Search engines will spend lots more time crawling your site, and potentially give up - If on every page they find links to "Sort by this column", they will attempt to follow them, resulting in more work on the server, higher bandwidth use, etc.
These can be mitigated through the use of a Robots.txt file denying access to sorted versions of the page, but if this is generated almost dynamically that will be very complex to maintain going forward.
In response to your update, a nice way to achieve that for pages would be to have links to "Previous" and "Next" pages of results (or better yet, a list of all pages in the list), output on the page, with the page numbers, that you then hide with JavaScript.
This way users should see your nice, AJAXy behaviour, and search engines (and users without JavaScript - mobile, or those using older screen readers for instance) will still be able to get access to all your pages - this will help your pages to degrade gracefully, or use "Progressive Enhancement".
Things that were previously in viewstate should probably be put back in the clients hands via either hidden fields or cookies.
Session is "too" easy. In a dev environment it works great, pretty much no matter what you put in it. In production scalability and persistence become a problem. In-process session is likely to disappear unexpectedly if you have crashing bug in your site, and requires server affinity when load balancing. Out-of process session fixes the durability and affinity issues, but can still be a performance bottle neck if too much stuff is put in session. A VERY common problem is that each page will put 1 or 2 items into session but never take them out again when they are done. And even if a page removes it session data when it is no longer needed, the data can still get orphaned if a user starts a process and never completes it.
Cookies is a fast and simple way to persist data between requests, and you can also make them live only for a limited time depending on your needs.
Session are easiest.
In my asp.net 2005 app, I would like conceal the app structure from the user. Currently, the end user can learn intimate details of my web app as they navigate and watch the url change. I don't want the end user to know about my application structure. I would like the browser url to not change if possible. Please advise.
thanks
E.A.
URL rewriting is the only one that can provide any kind of real concealment.
Just moving the requests to AJAX or to frames, means anyone (well, more advanced users) can still see those requests being fired, just not in the address bar.
Simplest solution is to use frames - a single frame that holds your application and is 100% * 100%. The URL will not change though the underlying URL can still be seen via "View Frame info", however only advanced users will even figure that out.
In your pages, make sure that they are contained inside the holding frame.

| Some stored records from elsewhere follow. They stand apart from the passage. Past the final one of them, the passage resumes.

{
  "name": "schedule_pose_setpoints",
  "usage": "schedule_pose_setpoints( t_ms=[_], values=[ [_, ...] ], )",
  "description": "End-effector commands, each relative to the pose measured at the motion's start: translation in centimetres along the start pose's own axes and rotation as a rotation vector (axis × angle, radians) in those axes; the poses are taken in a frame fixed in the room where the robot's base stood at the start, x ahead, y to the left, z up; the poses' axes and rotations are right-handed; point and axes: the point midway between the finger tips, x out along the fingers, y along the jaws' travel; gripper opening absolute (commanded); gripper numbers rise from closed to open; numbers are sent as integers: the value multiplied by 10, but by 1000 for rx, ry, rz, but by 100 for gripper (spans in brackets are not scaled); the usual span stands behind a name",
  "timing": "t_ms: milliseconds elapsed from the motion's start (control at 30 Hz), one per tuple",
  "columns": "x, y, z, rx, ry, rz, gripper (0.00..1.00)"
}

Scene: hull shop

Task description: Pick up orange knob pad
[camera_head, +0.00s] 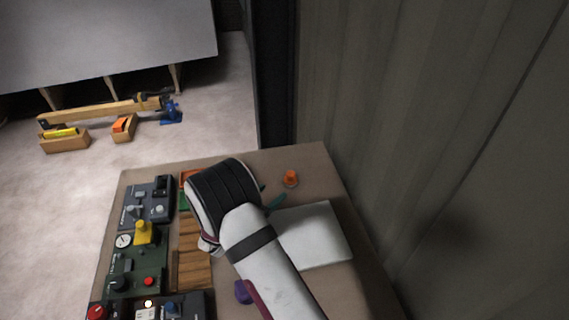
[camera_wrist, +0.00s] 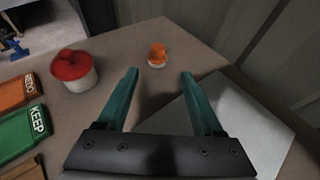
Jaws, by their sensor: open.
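The orange knob pad (camera_head: 291,178) sits on the brown table near its far right corner, behind the white sheet. In the wrist view the orange knob pad (camera_wrist: 157,55) shows an orange top on a pale round base, beyond the fingertips and roughly between them. My gripper (camera_wrist: 160,72) has two teal fingers spread apart with nothing between them. In the head view my arm hides most of my gripper; a teal finger (camera_head: 277,201) shows left of and nearer than the knob pad.
A red-topped white container (camera_wrist: 74,72) stands left of the fingers. Orange and green labelled blocks (camera_wrist: 22,132) lie farther left. A white sheet (camera_head: 318,238) covers the table's right part. Control panels (camera_head: 133,265) line the left edge. A wall rises on the right.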

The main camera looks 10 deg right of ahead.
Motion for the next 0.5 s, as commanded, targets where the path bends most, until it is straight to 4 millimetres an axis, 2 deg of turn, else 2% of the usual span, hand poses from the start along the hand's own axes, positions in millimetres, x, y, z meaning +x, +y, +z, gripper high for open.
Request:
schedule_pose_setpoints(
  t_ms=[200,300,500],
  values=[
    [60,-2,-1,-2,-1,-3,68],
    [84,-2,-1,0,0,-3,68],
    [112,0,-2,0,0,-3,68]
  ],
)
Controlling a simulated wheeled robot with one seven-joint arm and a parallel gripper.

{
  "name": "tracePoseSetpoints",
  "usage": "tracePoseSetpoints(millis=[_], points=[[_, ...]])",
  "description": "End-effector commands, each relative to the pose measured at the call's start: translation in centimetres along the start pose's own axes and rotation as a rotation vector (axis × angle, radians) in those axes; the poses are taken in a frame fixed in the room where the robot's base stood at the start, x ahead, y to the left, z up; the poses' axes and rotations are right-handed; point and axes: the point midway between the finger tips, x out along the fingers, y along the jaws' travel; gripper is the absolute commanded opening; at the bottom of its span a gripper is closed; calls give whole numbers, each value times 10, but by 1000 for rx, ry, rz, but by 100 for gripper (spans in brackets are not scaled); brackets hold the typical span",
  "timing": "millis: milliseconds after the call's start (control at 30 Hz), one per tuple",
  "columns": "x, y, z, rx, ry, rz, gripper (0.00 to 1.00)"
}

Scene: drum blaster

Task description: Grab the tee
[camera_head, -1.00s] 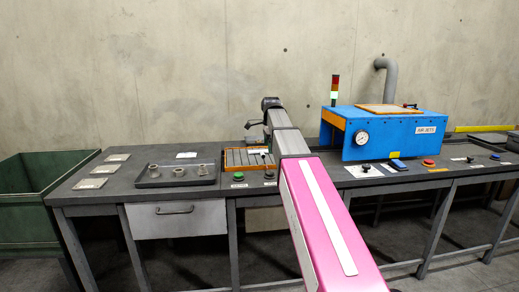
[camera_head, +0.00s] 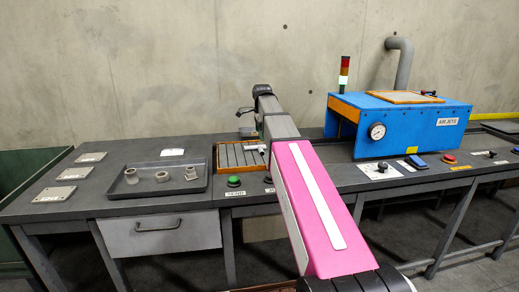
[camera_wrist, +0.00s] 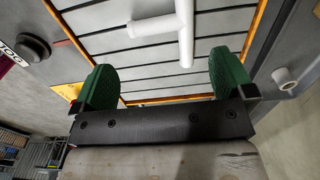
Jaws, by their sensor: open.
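The tee (camera_wrist: 185,32) is a white pipe fitting on the slatted grate (camera_wrist: 130,42) in the wrist view. Its branch points left, and its straight run points toward my gripper. My gripper (camera_wrist: 165,80) has green pads spread wide and nothing between them. The tee is ahead of the pads, its lower end nearer the right one; I see no contact. In the head view the orange-framed grate (camera_head: 229,167) is on the bench, and a small white part beside my arm appears to be the tee (camera_head: 262,148). My arm hides part of the grate there.
A dark tray (camera_head: 140,199) with three fittings is left of the grate. The blue air-jets box (camera_head: 420,130) stands to the right. A green button (camera_head: 233,181) is on the bench front.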

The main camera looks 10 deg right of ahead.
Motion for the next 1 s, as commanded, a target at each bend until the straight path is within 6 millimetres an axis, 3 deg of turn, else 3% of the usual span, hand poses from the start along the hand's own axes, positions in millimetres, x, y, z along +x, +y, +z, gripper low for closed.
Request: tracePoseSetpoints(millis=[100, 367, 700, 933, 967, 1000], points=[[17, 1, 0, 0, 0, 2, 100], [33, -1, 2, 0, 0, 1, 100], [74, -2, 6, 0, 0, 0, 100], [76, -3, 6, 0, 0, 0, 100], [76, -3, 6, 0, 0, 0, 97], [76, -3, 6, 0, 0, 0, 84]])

A couple of possibilities.
1) use AJAX to power everything. This will mean that the user never leaves the home page
2) use postbacks to power everything. In this, you'd have all those pages be user controls which you progrmattically hide or show.
3) URL rewriting (especially if this is asp.net 3.0 or later)
My site uses url parameters to dynamically load ascx files into a single main aspx. So if I get 'page_id=123' on the query string, I load the corresponding ascx. The url changes, but only the query string - the domain part remains the same.
If you want the url to remain precisely the same at all times, then frames (per Oded) or ajax (per Stephen) are probably the only ways to do it.
Short answer: use URL encryption
A simple & straight article: http://devcity.net/PrintArticle.aspx?ArticleID=47
and another article: https://web.archive.org/web/20210610035204/http://aspnet.4guysfromrolla.com/articles/083105-1.aspx
HTH
I have this GUI that shows, let's say Customer Orders. When my client nailed down the requirements, he asked me to keep pagination like this,
Show Items Per Page : 10/50/150
For each customer there could be thousands of orders and each order will have atleast 50 attributes to show up in the screen. So, assume a 50 column html table with 2000 or 3000 records associated with it spanning across multiple database tables (anyway, this is a different story)
Things were breeze until yesterday, now my client has come up with new change requests, in that he specified Show Items like this,
Show Items Per Page : 10/50/150/All
Yes, he wanted to see 2000 or 3000 records by just select "All" option. Internally, this is not a big change, I would go back and remove the filters I apply on rowcount etc., but when it is loaded in GUI it really sucks ... view state was huge etc., etc.,
I know, this is a standard problem. How you guys deal with it? I cannot convince my client to remove this "All" option, he got stick to it. (the reason is simple, he got a big 42" screen where he can easily see 1000 items in one page)
I also tried to use javacript to prepare DOM in a ajax call .. but still, inserting 2000 TDs is really slow.
Any help is greatly appreciated.
Some Extra Info
This application is a intranet application or else accessed through VPN connection
This problem is about browser performance.
I suppose you can do two things.
1) you can use <div> instead of <table> (this is possible with CSS) because browser do not render table until closed tag. So it will take long to load page but it will render first results faster.
2) If you use Ajax+Json and render every <tr> piece by piece, you can render whole thing and only than put it in DOM. That will be faster because browser will not render every time you put another row
If you want you can load the data in sort of installments. Sort of like how pagination works but it is not quite pagination to be precise. You can label your installments/pages with a proper ID. Load the page one after another via ajax calls. You can even show a progress bar to show how much data is actually loaded. Append this data to the table you are displaying the data in. I would not go about using server controls for this...you have to handle this via javascript or jquery.
You might want to append table rows incrementally.
When client scrolls close to page bottom - fire an ajax call, return next page and render it.
But best solution would be to convince your client - this is not how web applications works. We had similar situation - pure nightmare.
Instead of an ASP.NET GridView, you'd be better to use a DataRepeater.
Better yet, if you are not constrained by technology, you can use Microsoft Ajax Preview 4 with WCF REST Services. You would just need to find some hacks to "stream" data from the service and display it.
Also there is JQuery Grid (if you don't want to use Microsoft Ajax Preview 4) that supports JSON serialization.